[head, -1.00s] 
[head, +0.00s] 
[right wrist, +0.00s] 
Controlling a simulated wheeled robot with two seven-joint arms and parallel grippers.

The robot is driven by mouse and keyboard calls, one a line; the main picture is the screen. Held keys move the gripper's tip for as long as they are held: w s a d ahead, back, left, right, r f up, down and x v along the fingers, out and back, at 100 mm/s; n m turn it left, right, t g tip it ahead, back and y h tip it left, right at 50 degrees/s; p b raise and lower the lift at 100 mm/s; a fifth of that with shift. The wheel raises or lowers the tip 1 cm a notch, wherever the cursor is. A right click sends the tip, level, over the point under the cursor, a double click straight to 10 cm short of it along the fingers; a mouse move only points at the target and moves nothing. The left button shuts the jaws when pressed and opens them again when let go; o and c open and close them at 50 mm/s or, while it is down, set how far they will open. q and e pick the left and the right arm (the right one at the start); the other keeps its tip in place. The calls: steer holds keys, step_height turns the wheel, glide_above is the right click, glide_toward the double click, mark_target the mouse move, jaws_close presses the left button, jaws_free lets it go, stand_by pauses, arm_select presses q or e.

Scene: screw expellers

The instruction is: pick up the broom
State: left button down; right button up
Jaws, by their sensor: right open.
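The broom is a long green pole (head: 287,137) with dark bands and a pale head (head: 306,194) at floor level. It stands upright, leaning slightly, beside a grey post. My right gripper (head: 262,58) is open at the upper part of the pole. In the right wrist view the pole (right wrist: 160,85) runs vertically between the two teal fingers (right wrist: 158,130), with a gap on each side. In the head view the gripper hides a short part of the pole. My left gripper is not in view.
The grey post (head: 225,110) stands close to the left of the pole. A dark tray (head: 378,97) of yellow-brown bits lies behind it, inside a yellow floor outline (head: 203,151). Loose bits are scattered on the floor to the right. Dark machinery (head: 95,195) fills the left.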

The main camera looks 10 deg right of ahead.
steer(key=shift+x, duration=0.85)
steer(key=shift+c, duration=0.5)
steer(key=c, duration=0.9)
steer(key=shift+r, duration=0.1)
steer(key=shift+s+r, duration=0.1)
+ + + + + + +
What is required>
Go through the material and select each line with the string "pick" in it.

Reply>
The robot is driven by mouse and keyboard calls, one a line; the main picture is the screen. Held keys move the gripper's tip for as long as they are held: w s a d ahead, back, left, right, r f up, down and x v along the fingers, out and back, at 100 mm/s; n m turn it left, right, t g tip it ahead, back and y h tip it left, right at 50 degrees/s; p b raise and lower the lift at 100 mm/s; a fifth of that with shift. The wheel raises or lowers the tip 1 cm a notch, wherever the cursor is. A right click sends the tip, level, over the point under the cursor, a double click straight to 10 cm short of it along the fingers; a mouse move only points at the target and moves nothing. The left button shuts the jaws when pressed and opens them again when let go; o and c open and close them at 50 mm/s or, while it is down, set how far they will open. q and e pick the left and the right arm (the right one at the start); the other keeps its tip in place. The calls: steer holds keys, step_height turns the wheel, glide_above is the right click, glide_toward the double click, mark_target the mouse move, jaws_close presses the left button, jaws_free lets it go, stand_by pauses, arm_select presses q or e.
The instruction is: pick up the broom

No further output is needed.